- [Goal]: Can the data below be set down again exactly, line for line?

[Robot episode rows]
┌──

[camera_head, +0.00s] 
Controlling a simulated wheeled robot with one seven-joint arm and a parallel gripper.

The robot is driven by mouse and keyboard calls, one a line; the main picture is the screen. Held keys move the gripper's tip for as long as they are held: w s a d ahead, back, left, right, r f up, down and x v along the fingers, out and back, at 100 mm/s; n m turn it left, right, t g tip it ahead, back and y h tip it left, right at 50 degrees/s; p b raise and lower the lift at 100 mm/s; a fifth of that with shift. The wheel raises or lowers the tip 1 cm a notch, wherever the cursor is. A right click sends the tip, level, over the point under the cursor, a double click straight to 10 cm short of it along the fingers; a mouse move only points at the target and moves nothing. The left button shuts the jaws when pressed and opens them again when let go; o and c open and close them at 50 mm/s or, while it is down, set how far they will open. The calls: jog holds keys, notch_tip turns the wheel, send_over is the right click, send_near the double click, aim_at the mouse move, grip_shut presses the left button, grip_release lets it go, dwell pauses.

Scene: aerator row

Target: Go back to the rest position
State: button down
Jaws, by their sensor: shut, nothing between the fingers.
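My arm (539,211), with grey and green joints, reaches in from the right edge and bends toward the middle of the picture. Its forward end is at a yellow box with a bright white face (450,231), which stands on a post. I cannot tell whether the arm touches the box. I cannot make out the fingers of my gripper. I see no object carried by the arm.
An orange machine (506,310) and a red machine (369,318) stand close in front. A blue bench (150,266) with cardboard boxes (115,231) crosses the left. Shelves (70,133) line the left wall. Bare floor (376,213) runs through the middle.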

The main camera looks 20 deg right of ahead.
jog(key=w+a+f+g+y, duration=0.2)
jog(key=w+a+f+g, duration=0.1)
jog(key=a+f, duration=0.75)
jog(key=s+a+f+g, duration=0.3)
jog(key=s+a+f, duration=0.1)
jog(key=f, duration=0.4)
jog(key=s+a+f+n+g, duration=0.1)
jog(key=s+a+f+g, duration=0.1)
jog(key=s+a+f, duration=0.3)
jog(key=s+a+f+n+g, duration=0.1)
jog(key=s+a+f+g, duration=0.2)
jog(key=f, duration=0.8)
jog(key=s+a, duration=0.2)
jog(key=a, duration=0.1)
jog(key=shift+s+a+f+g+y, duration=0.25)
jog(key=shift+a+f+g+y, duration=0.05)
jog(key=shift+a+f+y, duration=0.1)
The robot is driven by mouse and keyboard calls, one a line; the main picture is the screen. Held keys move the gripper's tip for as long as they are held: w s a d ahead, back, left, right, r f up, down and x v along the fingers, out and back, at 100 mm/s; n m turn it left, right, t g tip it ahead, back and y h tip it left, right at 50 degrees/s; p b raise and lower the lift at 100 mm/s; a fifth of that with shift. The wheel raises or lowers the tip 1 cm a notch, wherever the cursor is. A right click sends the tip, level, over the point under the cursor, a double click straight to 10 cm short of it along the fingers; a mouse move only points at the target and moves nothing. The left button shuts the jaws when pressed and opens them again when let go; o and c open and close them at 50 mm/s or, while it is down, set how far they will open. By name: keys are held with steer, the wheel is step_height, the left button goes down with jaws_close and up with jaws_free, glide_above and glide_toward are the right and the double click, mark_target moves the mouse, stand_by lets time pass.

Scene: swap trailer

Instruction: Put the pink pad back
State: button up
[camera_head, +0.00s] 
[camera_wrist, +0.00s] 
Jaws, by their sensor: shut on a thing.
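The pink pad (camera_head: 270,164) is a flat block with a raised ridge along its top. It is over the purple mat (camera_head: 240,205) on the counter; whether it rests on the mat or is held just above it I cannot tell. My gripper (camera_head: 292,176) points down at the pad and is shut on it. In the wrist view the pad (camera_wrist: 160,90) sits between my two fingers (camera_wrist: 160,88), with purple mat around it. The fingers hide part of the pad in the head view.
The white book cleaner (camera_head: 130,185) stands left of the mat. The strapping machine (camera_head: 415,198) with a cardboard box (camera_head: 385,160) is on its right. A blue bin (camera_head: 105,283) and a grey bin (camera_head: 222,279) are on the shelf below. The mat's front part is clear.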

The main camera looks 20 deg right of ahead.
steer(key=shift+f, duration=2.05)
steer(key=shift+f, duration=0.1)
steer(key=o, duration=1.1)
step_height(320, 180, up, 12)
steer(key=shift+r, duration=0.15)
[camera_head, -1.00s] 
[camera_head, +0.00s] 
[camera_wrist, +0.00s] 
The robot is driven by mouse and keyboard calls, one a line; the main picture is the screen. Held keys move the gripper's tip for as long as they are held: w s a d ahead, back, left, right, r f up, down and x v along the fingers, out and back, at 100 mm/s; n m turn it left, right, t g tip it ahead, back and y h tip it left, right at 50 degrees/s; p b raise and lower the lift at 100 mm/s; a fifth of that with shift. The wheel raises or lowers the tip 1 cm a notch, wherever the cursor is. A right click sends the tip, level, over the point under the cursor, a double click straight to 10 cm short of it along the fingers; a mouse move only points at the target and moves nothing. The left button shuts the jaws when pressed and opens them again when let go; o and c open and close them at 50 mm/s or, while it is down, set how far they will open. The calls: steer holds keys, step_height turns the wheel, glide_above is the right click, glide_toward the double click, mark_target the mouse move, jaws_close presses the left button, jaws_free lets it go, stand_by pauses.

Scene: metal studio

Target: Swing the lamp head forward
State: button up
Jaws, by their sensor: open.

└──

- [Solution to this problem]:
[camera_head, +0.00s] 
Controlling a simulated wheeled robot with one seven-joint arm and a parallel gripper.

The robot is driven by mouse and keyboard calls, one a line; the main picture is the screen. Held keys move the gripper's tip for as long as they are held: w s a d ahead, back, left, right, r f up, down and x v along the fingers, out and back, at 100 mm/s; n m turn it left, right, t g tip it ahead, back and y h tip it left, right at 50 degrees/s; p b raise and lower the lift at 100 mm/s; a fifth of that with shift. The wheel raises or lowers the tip 1 cm a notch, wherever the cursor is. A right click sends the tip, level, over the point under the cursor, a double click straight to 10 cm short of it along the fingers; a mouse move only points at the target and moves nothing. The left button shuts the jaws when pressed and opens them again when let go; o and c open and close them at 50 mm/s or, while it is down, set how far they will open. The calls: jog holds keys, notch_tip turns the wheel, send_over is the right click, send_near the double click, aim_at the mouse move, grip_shut presses the left button, grip_release lets it go, dwell pauses.

Scene: aerator row

Target: Go back to the rest position
State: button down
Jaws, by their sensor: shut, nothing between the fingers.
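My arm (539,211), with grey and green joints, reaches in from the right edge and bends toward the middle of the picture. Its forward end is at a yellow box with a bright white face (450,231), which stands on a post. I cannot tell whether the arm touches the box. I cannot make out the fingers of my gripper. I see no object carried by the arm.
An orange machine (506,310) and a red machine (369,318) stand close in front. A blue bench (150,266) with cardboard boxes (115,231) crosses the left. Shelves (70,133) line the left wall. Bare floor (376,213) runs through the middle.

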The main camera looks 20 deg right of ahead.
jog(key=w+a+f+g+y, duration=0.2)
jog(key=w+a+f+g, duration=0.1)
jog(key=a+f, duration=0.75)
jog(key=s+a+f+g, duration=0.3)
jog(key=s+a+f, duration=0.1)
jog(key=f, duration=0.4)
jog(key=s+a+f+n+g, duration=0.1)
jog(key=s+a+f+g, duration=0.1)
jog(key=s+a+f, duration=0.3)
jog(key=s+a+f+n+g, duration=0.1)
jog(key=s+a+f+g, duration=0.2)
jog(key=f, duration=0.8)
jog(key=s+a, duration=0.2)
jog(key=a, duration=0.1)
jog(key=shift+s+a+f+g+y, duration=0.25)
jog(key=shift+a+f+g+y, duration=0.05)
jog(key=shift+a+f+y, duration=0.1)
The robot is driven by mouse and keyboard calls, one a line; the main picture is the screen. Held keys move the gripper's tip for as long as they are held: w s a d ahead, back, left, right, r f up, down and x v along the fingers, out and back, at 100 mm/s; n m turn it left, right, t g tip it ahead, back and y h tip it left, right at 50 degrees/s; p b raise and lower the lift at 100 mm/s; a fifth of that with shift. The wheel raises or lowers the tip 1 cm a notch, wherever the cursor is. A right click sends the tip, level, over the point under the cursor, a double click straight to 10 cm short of it along the fingers; a mouse move only points at the target and moves nothing. The left button shuts the jaws when pressed and opens them again when let go; o and c open and close them at 50 mm/s or, while it is down, set how far they will open. By name: keys are held with steer, the wheel is step_height, the left button goes down with jaws_close and up with jaws_free, glide_above and glide_toward are the right and the double click, mark_target moves the mouse, stand_by lets time pass.

Scene: swap trailer

Instruction: Put the pink pad back
State: button up
[camera_head, +0.00s] 
[camera_wrist, +0.00s] 
Jaws, by their sensor: shut on a thing.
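The pink pad (camera_head: 270,164) is a flat block with a raised ridge along its top. It is over the purple mat (camera_head: 240,205) on the counter; whether it rests on the mat or is held just above it I cannot tell. My gripper (camera_head: 292,176) points down at the pad and is shut on it. In the wrist view the pad (camera_wrist: 160,90) sits between my two fingers (camera_wrist: 160,88), with purple mat around it. The fingers hide part of the pad in the head view.
The white book cleaner (camera_head: 130,185) stands left of the mat. The strapping machine (camera_head: 415,198) with a cardboard box (camera_head: 385,160) is on its right. A blue bin (camera_head: 105,283) and a grey bin (camera_head: 222,279) are on the shelf below. The mat's front part is clear.

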The main camera looks 20 deg right of ahead.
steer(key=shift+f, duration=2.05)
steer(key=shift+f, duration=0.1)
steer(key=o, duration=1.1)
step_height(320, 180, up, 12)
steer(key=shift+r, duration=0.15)
[camera_head, -1.00s] 
[camera_head, +0.00s] 
[camera_wrist, +0.00s] 
The robot is driven by mouse and keyboard calls, one a line; the main picture is the screen. Held keys move the gripper's tip for as long as they are held: w s a d ahead, back, left, right, r f up, down and x v along the fingers, out and back, at 100 mm/s; n m turn it left, right, t g tip it ahead, back and y h tip it left, right at 50 degrees/s; p b raise and lower the lift at 100 mm/s; a fifth of that with shift. The wheel raises or lowers the tip 1 cm a notch, wherever the cursor is. A right click sends the tip, level, over the point under the cursor, a double click straight to 10 cm short of it along the fingers; a mouse move only points at the target and moves nothing. The left button shuts the jaws when pressed and opens them again when let go; o and c open and close them at 50 mm/s or, while it is down, set how far they will open. The calls: steer holds keys, step_height turns the wheel, glide_above is the right click, glide_toward the double click, mark_target the mouse move, jaws_close presses the left button, jaws_free lets it go, stand_by pauses.

Scene: metal studio

Target: Swing the lamp head forward
State: button up
Jaws, by their sensor: open.

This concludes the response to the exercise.